Examine the records and identify each line that includes the string "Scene". Copy those lines.
## begin Input for this task
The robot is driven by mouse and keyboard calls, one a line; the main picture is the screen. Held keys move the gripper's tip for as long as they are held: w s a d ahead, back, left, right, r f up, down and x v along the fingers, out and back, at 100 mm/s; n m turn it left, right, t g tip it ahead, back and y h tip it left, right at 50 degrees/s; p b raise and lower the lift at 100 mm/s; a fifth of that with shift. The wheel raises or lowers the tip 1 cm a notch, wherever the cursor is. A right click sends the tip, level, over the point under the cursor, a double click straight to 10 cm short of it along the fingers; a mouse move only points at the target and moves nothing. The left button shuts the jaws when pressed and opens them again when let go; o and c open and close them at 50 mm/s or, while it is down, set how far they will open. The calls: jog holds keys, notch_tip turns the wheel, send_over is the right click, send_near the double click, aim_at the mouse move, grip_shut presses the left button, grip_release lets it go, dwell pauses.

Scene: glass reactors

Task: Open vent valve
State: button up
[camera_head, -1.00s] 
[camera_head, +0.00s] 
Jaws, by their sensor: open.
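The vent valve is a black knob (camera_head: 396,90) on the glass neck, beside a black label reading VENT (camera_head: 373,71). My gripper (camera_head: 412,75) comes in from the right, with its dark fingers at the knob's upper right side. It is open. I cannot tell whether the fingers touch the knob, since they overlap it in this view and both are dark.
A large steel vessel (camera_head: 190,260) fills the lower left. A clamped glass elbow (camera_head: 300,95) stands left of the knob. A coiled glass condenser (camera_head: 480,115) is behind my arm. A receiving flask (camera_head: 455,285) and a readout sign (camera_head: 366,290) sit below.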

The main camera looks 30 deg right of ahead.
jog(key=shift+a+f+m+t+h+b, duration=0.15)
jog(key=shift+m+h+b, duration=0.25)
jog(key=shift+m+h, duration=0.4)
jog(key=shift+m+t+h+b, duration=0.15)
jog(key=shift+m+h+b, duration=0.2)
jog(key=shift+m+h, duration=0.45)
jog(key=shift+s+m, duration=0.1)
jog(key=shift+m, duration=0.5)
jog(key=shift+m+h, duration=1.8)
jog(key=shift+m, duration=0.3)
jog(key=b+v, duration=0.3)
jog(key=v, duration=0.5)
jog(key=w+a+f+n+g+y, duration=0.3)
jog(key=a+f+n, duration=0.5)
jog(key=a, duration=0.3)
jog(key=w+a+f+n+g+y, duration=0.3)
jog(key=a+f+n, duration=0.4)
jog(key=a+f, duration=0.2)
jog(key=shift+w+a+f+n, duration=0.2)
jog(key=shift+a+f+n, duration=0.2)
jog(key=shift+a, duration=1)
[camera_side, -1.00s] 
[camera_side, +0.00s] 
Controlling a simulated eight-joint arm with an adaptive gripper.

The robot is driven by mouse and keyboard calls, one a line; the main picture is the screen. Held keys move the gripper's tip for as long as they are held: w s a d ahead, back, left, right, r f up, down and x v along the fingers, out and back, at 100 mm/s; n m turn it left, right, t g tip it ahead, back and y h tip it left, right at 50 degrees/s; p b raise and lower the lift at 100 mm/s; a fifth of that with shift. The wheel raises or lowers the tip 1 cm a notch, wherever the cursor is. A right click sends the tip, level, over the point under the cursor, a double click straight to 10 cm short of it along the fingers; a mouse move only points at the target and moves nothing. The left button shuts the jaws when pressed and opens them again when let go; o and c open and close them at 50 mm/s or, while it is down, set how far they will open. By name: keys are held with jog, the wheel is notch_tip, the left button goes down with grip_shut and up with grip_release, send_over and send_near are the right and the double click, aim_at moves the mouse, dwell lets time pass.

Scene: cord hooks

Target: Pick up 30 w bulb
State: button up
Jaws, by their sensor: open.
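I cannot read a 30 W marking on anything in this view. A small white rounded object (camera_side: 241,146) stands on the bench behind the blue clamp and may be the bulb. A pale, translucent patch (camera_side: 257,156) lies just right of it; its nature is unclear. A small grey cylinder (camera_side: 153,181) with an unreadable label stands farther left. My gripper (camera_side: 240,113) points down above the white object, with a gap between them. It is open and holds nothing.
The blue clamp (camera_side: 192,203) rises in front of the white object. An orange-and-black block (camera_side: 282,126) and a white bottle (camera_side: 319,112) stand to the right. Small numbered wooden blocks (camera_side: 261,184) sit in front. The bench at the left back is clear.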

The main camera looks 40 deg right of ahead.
## end Input for this task
■ **Solution**
Scene: glass reactors
Scene: cord hooks

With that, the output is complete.